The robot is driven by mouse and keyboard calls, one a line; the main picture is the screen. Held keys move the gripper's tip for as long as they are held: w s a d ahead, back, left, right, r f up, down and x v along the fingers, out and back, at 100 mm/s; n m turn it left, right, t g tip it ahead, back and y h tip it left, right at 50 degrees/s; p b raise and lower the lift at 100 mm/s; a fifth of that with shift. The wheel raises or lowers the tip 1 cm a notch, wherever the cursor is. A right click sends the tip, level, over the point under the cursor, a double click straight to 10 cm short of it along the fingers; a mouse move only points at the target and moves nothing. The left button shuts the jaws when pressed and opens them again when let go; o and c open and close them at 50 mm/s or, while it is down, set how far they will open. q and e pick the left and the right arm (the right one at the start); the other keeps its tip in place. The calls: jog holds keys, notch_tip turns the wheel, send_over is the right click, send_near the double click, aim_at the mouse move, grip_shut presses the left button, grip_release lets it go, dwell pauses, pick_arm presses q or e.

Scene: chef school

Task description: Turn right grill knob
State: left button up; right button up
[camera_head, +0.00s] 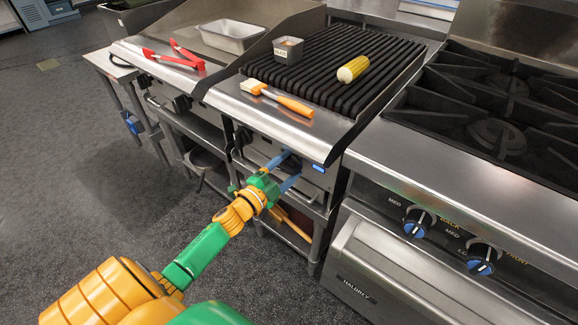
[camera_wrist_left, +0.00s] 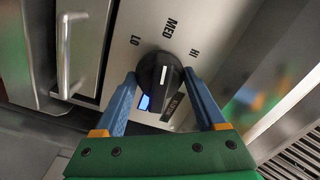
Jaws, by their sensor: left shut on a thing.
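In the left wrist view, the black grill knob (camera_wrist_left: 158,79) sits on a steel panel marked LO, MED and HI. The white line on its face runs roughly upward, towards MED. My left gripper (camera_head: 287,170) is at the front panel of the grill (camera_head: 330,70), below its steel ledge. Its two blue fingers are shut on the knob, one on each side, as the left wrist view shows. In the head view the knob cannot be made out behind the fingers. My right gripper is not in view.
A brush (camera_head: 280,98) lies on the grill's front ledge. Corn (camera_head: 353,69) and a small container (camera_head: 288,49) are on the grate. Red tongs (camera_head: 174,59) and a metal pan (camera_head: 231,36) are at left. A stove with blue-marked knobs (camera_head: 481,267) stands at right.

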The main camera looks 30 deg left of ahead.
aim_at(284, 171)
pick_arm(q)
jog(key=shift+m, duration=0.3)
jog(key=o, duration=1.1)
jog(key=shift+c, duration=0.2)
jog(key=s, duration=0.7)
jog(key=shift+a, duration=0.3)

■ ■ ■ ■ ■

Stated goal: Copy, exactly as they stand, the lines from the one that holds "Scene: chef school" to the one that holds "[camera_wrist_left, +0.00s]", both included, and drop every picture.

Task output:
Scene: chef school

Task description: Turn right grill knob
State: left button up; right button up
[camera_head, +0.00s] 
[camera_wrist_left, +0.00s] 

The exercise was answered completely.